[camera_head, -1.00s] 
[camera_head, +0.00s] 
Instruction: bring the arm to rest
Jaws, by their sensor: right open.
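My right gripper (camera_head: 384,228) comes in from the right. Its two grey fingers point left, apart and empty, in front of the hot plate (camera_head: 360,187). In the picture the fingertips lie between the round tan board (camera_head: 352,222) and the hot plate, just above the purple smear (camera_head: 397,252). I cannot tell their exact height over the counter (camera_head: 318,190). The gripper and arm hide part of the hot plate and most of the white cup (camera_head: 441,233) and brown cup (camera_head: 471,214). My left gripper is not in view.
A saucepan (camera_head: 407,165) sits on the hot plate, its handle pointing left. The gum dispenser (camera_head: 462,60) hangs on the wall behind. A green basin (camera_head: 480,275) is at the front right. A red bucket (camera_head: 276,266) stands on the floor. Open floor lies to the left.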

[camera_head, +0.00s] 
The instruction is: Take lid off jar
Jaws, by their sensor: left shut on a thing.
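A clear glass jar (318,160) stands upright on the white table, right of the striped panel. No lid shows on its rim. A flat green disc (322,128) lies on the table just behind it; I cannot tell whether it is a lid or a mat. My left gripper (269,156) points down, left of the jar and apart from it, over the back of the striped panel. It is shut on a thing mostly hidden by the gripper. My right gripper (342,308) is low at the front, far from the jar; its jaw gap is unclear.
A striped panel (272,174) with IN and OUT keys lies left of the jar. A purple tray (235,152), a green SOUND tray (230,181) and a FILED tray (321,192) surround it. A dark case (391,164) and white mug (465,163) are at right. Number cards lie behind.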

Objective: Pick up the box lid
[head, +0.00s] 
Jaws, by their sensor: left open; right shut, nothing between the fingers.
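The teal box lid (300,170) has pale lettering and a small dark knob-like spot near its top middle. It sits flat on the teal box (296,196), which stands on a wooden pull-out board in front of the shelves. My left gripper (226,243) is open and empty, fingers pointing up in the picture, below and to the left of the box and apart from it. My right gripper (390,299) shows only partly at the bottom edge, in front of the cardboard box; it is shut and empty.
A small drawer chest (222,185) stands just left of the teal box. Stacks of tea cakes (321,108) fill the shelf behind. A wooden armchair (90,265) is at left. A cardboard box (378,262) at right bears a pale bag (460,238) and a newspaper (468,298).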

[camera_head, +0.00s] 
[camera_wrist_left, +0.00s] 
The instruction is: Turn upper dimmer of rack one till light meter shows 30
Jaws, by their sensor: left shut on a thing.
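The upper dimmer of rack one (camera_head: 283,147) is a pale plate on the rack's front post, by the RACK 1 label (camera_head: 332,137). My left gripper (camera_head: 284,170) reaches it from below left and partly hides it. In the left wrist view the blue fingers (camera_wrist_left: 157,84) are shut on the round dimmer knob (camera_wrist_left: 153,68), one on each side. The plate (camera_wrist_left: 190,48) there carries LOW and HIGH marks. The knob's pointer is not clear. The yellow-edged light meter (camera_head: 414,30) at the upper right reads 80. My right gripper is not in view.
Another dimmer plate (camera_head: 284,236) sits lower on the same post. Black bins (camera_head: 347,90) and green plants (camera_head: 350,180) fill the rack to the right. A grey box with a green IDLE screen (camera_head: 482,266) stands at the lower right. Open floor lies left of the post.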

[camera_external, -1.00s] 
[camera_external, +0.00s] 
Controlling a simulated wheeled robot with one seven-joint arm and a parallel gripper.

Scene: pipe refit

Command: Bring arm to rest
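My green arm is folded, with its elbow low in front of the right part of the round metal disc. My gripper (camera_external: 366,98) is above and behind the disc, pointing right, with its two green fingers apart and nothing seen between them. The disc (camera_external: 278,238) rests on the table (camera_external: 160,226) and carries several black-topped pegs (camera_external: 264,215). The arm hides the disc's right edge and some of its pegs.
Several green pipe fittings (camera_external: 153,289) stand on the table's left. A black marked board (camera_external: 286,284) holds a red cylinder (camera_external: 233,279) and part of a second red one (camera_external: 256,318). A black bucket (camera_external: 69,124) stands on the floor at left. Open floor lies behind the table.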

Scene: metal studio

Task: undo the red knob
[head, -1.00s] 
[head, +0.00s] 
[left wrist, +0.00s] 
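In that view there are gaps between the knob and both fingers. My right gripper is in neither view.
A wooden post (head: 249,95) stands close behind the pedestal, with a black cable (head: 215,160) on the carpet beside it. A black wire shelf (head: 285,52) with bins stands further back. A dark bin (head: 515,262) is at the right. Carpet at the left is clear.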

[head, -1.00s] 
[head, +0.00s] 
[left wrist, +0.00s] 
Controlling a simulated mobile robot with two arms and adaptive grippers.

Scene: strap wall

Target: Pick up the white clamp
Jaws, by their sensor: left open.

---*---

- [What is being asked]
Return only those lines of the records that contain the string "Controlling".

- [Full output]
Controlling a simulated wheeled robot with one seven-joint arm and a parallel gripper.
Controlling a simulated mobile robot with two arms and adaptive grippers.

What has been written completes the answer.